New U.S. attorney mulled

Posted March 02, 2009, at 7:59 p.m.

BANGOR, Maine — U.S. Reps. Mike Michaud and Chellie Pingree have announced the formation of a five-member committee that will assist and advise them on their recommendation to President Obama on the appointment of the next U.S. attorney in Maine.

Michaud and Pingree are looking for the committee to complete its work by the end of March, according to a joint press release issued Friday.

The members of the advisory committee, all lawyers, are: Leigh Stephens McCarthy of Bangor; Donald Zillman, president of the University of Maine at Presque Isle; Jeff Thaler of Portland; and Virginia Davis and Walter McKee, both of Augusta.

The group has not yet met, according to McCarthy, who wrote a column for the Bangor Daily News for many years.

“We are in the process of determining what the particular standards [in addition to the required qualifications] should be and coming up with some screening questions,” she said.

McCarthy also said she did not know the names of people who had shown an interest in the job.
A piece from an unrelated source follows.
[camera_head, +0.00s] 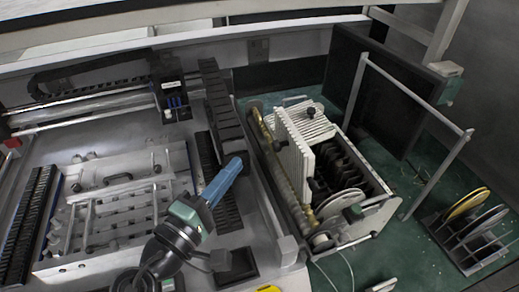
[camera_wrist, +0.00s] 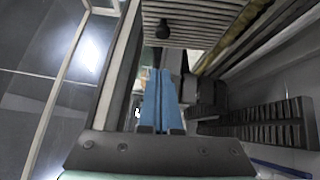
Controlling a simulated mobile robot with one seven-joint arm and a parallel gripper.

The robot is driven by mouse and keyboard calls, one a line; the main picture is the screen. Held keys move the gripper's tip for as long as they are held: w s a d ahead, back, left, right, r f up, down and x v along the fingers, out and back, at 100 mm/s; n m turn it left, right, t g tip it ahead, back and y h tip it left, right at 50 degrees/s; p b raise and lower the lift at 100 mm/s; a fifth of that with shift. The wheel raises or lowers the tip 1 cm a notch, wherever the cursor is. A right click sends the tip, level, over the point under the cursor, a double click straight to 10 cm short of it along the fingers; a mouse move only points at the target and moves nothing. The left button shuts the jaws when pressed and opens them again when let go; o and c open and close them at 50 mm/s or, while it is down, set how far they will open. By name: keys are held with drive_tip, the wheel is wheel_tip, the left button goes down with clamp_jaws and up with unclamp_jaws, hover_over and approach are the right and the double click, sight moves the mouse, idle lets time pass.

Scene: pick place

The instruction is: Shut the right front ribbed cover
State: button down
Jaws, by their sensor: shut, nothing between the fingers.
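The box (camera_head: 372,215) at right centre has two ribbed pale covers. The back cover (camera_head: 318,132) lies flat and has a black knob. The front cover (camera_head: 292,160) stands upright, open, leaving the front section uncovered, with dark slots and pale discs showing. My gripper (camera_head: 238,162) is left of the box, apart from the upright cover, its blue fingers pointing up and to the right. In the wrist view, my blue fingers (camera_wrist: 160,92) are together and empty. Beyond them is a ribbed panel (camera_wrist: 195,18) with a black knob; I cannot tell which cover it is.
A gold-coloured rail (camera_head: 272,155) runs along the box's left side. A black block strip (camera_head: 222,105) lies between it and a metal fixture plate (camera_head: 120,195). A metal frame (camera_head: 410,82) and a disc rack (camera_head: 470,225) stand to the right.

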“It’s probably quite a few,” she said, “but whether that’s 12 or 20, I don’t know.”

Names discussed as possible candidates in the legal community include former U.S. Attorney Jay McCloskey, who held the job during the Clinton years and is now in private practice in Bangor; Evert Fowle, district attorney for Somerset and Kennebec counties; and former state Senate President Mark Lawrence, who is district attorney for York County.

The current U.S. attorney, Paula Silsby of Portland, is one of about 50 out of the 93 federal prosecutors around the nation who has agreed to stay on until her successor takes over. Silsby said last month that she had not yet found a new job.

In the past, the new president has either fired all of the U.S. attorneys, as President Clinton did when he took office, or they all have tendered their resignation on or shortly after Inauguration Day, according to a report aired in January on National Public Radio. Obama asked U.S. attorneys who had not found other jobs to stay on until his appointees were named.

The top federal prosecutor’s job is a political appointment. Typically, the ranking member of Congress who is of the same party as the president makes a recommendation as to whom should be nominated for the position. That nomination is subject to confirmation by the U.S. Senate, just as federal judgeships are.

Because both Maine senators are Republicans, the task fell to 2nd District Rep. Michaud, who decided to include in the process the newly elected Pingree, who represents the 1st Congressional District.

“We are very pleased that these outstanding Maine attorneys have agreed to help us through a screening and interview process,” Michaud and Pingree said in the press release. “They will be recommending to us a number of the best-qualified candidates. We will use their advice when we make our congressional recommendation to the president.”